CLM 017 Risk Management
Risk is always a concern in the systems acquisition process of the Department of Defense. The acquisition process itself is designed, to a large degree, to allow risk to be managed from conception to delivery of the system. Although risk is inherent in any program, Risk Management ensures managers take measures to assess and handle risks. This module focuses on tools and processes that can be used to manage risk on a defense system acquisition project. 8 CLPs
CLE 003 Technical Reviews
Technical Reviews form the backbone of a robust Technical Assessment Process and are one of the foundation elements of an effective Systems Engineering Plan. This module provides a systematic process for employing Technical Reviews to assess design maturity, technical risk, development status and programmatic risk for acquisition programs. The module also presents essential, practical guidelines on the effective use of Technical Reviews as part of the DoD acquisition life cycle and also provides access to detailed, tailorable checklists for individual Technical Reviews that can be used to support their conduct. These Technical Review guidelines are based on best engineering practices as well as the Defense Acquisition Guidebook, Chapter 4. 3 CLPs
ACQ 201A Intermediate Systems Acquisition, Part A
ACQ 201A uses computer-based training to prepare mid-level acquisition professionals to work in integrated product teams by understanding systems acquisition principles and processes. Both ACQ 201A and ACQ 201B are required for DAWIA certification.
ACQ 201B Intermediate Systems Acquisition, Part B
ACQ 201B prepares mid-level acquisition professionals to work effectively in integrated product teams by understanding systems acquisition principles and processes. Both ACQ 201A and ACQ 201B are required for DAWIA certification.

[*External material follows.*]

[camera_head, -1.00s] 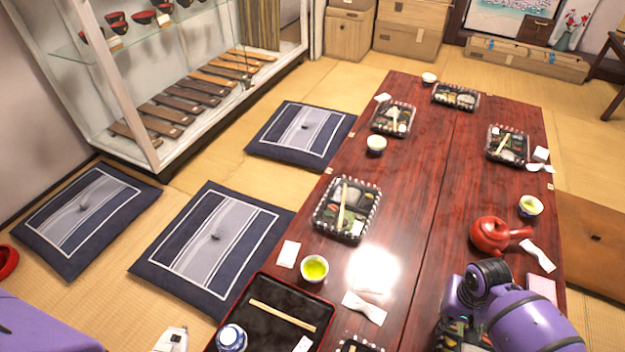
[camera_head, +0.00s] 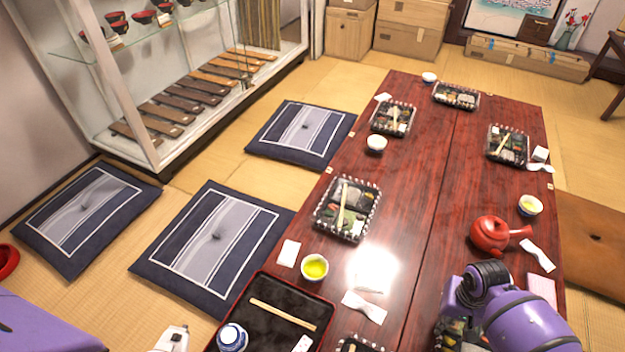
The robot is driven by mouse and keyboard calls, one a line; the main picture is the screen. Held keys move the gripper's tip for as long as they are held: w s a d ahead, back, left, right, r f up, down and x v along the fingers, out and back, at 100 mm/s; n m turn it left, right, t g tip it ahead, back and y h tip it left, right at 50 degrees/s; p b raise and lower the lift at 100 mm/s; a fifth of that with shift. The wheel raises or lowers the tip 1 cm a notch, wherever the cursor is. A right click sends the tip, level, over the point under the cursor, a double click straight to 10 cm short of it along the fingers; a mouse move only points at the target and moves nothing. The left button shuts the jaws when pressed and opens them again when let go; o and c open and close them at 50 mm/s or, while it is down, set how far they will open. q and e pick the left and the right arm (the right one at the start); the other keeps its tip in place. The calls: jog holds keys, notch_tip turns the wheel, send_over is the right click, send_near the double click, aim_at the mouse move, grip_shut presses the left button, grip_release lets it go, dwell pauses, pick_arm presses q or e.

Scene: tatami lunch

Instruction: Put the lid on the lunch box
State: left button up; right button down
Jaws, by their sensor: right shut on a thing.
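My right arm comes in at the bottom right, and its purple end (camera_head: 458,298) hangs over the table's near right corner. The fingers of this gripper are hidden by the arm, and so is what they hold. Part of a filled lunch box (camera_head: 450,338) shows below it. Another lunch box (camera_head: 358,344) is cut off at the bottom edge. A full lunch box (camera_head: 347,208) with chopsticks across it lies at the middle left of the table. I cannot make out a separate lid. A pale part of my left arm (camera_head: 173,338) shows at the bottom; its fingers cannot be made out.
The dark red table (camera_head: 425,190) holds more lunch boxes at the far end. A red teapot (camera_head: 490,234) stands near my right arm. A black tray (camera_head: 262,322) with chopsticks and a blue-white cup (camera_head: 232,338) lies at front left, near a green tea cup (camera_head: 315,267).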

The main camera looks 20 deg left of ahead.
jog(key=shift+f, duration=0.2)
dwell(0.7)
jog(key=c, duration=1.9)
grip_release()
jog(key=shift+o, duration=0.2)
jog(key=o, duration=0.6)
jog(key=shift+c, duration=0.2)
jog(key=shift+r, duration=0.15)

PQM 201A Intermediate Production, Quality, and Manufacturing, Part A
This journeyman-level course exposes students to manufacturing and quality processes, production scheduling and control techniques, surveillance activities, and systems-level production and quality planning. It provides an understanding of production, quality, and manufacturing processes and their relationships to systems engineering activities throughout the life cycle. Course content includes the contracting aspects of the job; planning for manufacturing and quality; lean concepts; material control; and technical, ethical, and quality issues. The course objectives include: review integrated management plans for manufacturing and quality requirements; understand the technical aspects of cost estimating, activity-based costing, and physical progress reviews; identify the concepts that apply to lean manufacturing, the Theory of Constraints, and other production management and material control techniques; and address issues related to quality audits, nonconforming material, and other quality topics. This course is also useful for engineering personnel who provide pre- or post-award technical support in production, quality, or manufacturing.

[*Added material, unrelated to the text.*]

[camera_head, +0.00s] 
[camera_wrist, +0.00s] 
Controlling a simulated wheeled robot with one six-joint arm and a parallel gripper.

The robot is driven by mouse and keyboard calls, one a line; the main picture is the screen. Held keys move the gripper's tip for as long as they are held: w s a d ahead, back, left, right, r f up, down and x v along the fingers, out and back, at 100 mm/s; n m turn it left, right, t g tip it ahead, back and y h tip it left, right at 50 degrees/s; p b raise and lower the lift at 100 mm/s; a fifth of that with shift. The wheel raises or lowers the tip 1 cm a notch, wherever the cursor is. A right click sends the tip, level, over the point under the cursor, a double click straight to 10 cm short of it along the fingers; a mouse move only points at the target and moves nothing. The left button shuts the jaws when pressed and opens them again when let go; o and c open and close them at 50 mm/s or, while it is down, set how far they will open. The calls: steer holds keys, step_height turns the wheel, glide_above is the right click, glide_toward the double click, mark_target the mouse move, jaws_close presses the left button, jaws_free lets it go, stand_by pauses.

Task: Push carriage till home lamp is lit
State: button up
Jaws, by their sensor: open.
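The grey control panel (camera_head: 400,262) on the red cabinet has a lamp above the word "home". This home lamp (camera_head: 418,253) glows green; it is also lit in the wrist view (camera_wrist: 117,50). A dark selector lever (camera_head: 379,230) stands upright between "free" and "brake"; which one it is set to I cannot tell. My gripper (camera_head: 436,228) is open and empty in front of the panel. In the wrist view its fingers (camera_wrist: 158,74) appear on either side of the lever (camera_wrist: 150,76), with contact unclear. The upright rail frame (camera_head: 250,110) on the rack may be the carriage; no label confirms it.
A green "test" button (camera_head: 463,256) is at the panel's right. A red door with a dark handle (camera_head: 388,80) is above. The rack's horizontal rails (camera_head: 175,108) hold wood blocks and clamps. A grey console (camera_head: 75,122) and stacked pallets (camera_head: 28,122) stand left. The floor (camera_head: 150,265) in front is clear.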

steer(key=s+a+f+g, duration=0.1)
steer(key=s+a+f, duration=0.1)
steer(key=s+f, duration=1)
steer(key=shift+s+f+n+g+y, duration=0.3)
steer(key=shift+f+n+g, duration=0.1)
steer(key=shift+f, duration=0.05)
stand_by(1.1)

PQM 201B Intermediate Production, Quality, and Manufacturing, Part B
This journeyman-level course requires students to apply the manufacturing and quality planning processes and techniques learned in PQM 201A. Students work in integrated product teams to develop manufacturing and quality plans, apply lean techniques, use cost estimating techniques, and make progress payment recommendations based on completion of a physical progress review. The course content includes the contracting aspects of the job; planning for manufacturing and quality; lean concepts; material control; and technical, ethical, and quality issues. At the completion of the course, students should be able to apply production and quality requirements of the Federal Acquisition Regulation (FAR) and Defense FAR Supplement (DFARS); prepare and review integrated management plans for manufacturing and quality requirements; audit a supplier’s quality manual against a commercial quality standard; and apply the concepts of lean manufacturing, theory of constraints, and other production management tools. This course is also for production, quality, or engineering personnel providing pre- or post-award technical support.

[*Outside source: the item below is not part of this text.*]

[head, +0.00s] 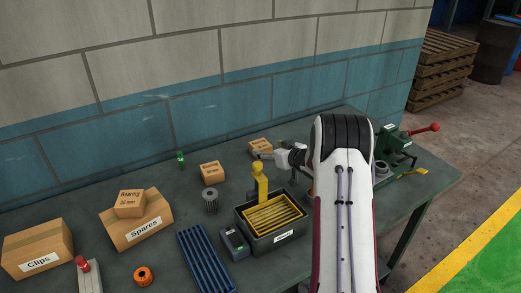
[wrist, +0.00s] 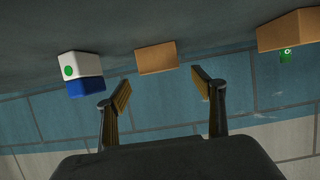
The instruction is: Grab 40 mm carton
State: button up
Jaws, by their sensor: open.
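Small brown cartons stand on the dark workbench (head: 345,115). One carton (head: 261,146) is at the back, just beyond my gripper (head: 262,156). In the wrist view this carton (wrist: 156,58) appears between and ahead of the open fingers (wrist: 160,80), with nothing gripped. A second carton (head: 212,172), labelled "Bearing", stands to the left and nearer; it seems to be the carton (wrist: 287,30) at the wrist view's upper right. A third carton (head: 130,204) reads "Bearing 32 mm" and lies on the Spares box. I cannot read 40 mm on any carton.
A white-and-blue block (wrist: 83,73) stands beside the middle carton. A green bottle (head: 181,160) stands near the wall. A dark bin (head: 281,238) with a yellow rack, a grey gear (head: 210,201) and a green vise (head: 394,145) are also on the bench.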

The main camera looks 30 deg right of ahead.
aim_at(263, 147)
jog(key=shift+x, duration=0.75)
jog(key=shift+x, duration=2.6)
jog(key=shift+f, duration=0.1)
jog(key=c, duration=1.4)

PQM 301 Advanced Production, Quality, and Manufacturing
This rigorous leadership course is structured around integrated production, quality, and manufacturing processes. Students will learn and practice advanced production and quality approaches supporting DoD acquisition activities. Key areas covered include problem-solving and decision-making issues relevant to successfully managing core technical areas. At the completion of the course, students should be able to explain the role of manufacturing and quality assurance as part of the integrated DoD systems engineering process; implement modern distributed manufacturing management practices; fully understand the use of best manufacturing practices such as supply chain management, e-manufacturing, Lean Six Sigma, and Theory of Constraints, in manufacturing and transactional environments; apply basic design of experiments, modeling and simulation, quality function deployment, statistical process control, six sigma, design-build principles, and risk management techniques; and describe the use of DoD e-commerce policy and information technology to leverage the integrated digital environment to support technical and business operations. The course is designed for senior military and civilian personnel as well as defense industry equivalents who are assigned to DoD production, manufacturing, or quality positions or performing duties in related areas.